§ **Exercise objective**: Whenever a line below holds the word "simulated", copy that line.
◆ ◆ ◆ ◆ ◆ ◆ ◆
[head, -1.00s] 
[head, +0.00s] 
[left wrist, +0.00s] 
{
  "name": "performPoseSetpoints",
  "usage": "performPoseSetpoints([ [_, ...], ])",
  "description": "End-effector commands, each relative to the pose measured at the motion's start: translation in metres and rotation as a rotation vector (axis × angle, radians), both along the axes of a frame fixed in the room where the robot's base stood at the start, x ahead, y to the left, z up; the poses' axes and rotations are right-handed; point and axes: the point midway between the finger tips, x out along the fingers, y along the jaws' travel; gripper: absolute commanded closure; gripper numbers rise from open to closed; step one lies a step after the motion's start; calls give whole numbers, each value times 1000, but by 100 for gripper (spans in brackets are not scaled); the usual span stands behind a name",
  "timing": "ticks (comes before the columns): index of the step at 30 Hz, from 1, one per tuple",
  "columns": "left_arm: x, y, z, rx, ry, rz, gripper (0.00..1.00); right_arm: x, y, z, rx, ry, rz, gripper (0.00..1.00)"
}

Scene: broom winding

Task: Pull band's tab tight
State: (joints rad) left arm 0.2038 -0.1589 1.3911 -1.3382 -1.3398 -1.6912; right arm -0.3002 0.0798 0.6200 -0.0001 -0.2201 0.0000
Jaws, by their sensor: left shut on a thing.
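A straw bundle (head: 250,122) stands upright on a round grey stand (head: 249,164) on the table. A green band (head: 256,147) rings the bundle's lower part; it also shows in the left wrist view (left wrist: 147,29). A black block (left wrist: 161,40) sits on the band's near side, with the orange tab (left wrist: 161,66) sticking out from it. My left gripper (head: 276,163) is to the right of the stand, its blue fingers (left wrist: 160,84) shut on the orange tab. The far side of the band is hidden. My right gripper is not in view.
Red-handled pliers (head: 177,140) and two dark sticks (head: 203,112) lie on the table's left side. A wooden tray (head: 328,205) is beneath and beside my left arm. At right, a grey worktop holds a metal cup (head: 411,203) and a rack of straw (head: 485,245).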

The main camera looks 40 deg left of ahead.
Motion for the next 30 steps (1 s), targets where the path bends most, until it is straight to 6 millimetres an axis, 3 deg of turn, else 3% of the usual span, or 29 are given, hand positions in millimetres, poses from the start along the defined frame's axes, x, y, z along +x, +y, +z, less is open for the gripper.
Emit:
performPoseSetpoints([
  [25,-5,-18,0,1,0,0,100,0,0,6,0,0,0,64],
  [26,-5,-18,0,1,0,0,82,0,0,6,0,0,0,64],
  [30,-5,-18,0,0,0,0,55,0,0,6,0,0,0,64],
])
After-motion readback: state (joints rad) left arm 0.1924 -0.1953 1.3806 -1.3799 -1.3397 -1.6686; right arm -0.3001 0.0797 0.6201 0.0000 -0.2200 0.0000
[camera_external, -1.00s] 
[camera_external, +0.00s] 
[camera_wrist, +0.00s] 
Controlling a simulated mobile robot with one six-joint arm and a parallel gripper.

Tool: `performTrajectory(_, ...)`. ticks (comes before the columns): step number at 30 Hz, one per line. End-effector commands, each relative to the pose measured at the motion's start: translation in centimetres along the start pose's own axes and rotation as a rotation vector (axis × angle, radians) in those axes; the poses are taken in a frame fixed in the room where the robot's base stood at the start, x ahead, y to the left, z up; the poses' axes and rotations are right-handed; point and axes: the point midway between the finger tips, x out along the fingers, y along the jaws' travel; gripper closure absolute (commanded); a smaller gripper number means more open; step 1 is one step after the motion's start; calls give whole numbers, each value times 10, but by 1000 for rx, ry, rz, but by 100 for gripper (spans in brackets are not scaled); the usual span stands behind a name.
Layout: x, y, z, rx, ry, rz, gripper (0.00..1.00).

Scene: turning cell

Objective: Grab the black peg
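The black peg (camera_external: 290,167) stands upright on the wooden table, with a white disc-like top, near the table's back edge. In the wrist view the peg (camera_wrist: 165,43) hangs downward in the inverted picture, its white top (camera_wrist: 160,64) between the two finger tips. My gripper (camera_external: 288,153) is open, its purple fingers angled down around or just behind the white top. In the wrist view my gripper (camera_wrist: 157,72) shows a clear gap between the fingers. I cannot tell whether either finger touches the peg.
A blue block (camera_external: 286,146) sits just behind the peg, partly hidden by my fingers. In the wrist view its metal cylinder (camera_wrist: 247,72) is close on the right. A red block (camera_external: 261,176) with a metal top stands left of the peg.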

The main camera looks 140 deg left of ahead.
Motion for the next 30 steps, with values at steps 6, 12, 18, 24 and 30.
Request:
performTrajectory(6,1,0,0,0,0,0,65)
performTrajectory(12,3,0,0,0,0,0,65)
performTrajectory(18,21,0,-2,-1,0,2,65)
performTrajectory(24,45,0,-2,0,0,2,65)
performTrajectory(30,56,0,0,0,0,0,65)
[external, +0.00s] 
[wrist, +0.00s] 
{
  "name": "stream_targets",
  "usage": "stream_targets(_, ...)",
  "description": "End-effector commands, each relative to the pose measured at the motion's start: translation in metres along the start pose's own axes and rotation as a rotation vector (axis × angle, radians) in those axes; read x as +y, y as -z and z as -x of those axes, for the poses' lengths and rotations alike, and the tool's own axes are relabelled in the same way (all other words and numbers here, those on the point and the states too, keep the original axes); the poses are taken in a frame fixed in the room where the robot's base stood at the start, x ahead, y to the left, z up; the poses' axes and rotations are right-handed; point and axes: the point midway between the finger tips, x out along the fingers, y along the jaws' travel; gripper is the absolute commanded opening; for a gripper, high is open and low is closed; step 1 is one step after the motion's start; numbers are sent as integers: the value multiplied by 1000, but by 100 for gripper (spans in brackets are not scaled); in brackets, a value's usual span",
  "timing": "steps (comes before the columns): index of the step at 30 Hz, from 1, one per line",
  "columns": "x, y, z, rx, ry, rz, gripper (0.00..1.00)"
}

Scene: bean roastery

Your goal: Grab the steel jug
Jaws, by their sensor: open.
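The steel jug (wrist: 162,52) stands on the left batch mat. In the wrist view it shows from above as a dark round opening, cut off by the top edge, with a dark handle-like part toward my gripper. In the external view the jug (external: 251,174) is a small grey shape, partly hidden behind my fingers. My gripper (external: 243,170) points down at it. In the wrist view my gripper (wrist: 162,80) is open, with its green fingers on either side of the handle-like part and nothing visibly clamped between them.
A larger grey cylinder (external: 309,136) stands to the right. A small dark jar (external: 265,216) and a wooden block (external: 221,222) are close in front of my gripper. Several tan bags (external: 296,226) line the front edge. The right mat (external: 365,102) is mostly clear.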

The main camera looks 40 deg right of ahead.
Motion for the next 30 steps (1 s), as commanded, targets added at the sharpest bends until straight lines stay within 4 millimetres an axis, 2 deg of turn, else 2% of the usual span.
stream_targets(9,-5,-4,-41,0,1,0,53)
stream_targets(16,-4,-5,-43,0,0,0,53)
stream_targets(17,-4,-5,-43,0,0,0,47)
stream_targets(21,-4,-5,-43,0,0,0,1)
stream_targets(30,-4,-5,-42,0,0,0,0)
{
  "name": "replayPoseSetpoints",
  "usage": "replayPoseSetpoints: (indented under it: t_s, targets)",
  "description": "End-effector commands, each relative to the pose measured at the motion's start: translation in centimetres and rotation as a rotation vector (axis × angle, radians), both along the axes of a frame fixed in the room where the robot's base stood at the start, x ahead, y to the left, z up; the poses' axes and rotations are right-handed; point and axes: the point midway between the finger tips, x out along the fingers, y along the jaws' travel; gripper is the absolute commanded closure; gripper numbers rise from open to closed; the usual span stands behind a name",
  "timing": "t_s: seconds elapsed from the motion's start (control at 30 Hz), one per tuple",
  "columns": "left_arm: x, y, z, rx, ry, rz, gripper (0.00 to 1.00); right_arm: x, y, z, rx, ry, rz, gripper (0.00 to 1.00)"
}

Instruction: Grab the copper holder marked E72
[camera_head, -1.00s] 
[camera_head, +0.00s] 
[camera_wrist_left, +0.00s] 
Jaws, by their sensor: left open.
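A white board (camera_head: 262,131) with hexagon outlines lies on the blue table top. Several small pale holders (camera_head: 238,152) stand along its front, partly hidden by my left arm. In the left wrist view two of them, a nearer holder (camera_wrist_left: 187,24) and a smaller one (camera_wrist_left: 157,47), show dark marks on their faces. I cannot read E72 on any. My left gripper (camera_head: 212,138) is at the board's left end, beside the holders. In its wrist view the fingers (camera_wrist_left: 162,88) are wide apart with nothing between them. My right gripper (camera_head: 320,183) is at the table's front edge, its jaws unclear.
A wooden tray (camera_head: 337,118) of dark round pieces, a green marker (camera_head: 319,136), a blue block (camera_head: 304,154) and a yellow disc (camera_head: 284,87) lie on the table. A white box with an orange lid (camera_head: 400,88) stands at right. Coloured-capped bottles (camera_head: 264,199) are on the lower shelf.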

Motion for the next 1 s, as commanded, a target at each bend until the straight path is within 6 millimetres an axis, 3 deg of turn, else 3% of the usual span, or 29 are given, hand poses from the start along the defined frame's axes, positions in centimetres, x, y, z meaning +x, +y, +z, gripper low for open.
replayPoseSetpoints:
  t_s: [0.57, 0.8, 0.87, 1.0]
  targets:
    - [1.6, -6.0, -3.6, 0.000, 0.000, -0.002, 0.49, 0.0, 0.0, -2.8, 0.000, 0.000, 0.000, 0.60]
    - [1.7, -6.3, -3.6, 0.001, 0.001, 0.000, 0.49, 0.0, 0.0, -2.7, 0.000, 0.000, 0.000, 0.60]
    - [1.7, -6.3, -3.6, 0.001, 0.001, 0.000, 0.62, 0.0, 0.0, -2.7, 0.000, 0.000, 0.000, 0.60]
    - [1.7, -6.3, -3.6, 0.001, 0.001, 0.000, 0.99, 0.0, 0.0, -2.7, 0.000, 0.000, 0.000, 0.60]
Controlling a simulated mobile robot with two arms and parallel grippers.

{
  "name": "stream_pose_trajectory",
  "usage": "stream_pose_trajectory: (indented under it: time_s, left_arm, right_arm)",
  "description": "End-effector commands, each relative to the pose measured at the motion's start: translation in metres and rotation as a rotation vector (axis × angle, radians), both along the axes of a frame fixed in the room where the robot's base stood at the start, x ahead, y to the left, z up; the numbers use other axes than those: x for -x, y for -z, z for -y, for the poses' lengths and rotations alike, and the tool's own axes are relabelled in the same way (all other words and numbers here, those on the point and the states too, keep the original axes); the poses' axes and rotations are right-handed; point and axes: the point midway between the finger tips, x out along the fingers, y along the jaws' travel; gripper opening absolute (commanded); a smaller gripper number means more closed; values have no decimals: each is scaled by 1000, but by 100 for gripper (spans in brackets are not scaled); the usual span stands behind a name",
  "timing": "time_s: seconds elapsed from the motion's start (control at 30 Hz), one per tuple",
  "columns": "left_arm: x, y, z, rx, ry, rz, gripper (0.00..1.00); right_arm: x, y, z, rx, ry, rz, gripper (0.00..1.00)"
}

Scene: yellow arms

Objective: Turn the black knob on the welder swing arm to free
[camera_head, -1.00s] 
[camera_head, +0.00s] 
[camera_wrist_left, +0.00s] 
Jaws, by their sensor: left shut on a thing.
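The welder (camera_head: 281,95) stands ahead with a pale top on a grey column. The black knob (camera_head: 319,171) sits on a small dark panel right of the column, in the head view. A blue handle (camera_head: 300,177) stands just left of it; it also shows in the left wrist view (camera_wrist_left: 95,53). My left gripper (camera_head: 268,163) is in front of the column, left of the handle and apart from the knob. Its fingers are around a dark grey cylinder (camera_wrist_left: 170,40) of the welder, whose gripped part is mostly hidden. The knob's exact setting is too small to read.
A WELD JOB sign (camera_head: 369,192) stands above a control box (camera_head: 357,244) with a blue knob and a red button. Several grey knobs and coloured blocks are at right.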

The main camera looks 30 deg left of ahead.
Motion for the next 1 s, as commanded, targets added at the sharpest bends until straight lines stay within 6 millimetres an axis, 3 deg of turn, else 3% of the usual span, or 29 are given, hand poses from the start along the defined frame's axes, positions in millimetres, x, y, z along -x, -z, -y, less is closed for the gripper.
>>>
◆ ◆ ◆ ◆ ◆ ◆ ◆
§ **Response**:
Controlling a simulated mobile robot with one six-joint arm and a parallel gripper.
Controlling a simulated mobile robot with two arms and parallel grippers.

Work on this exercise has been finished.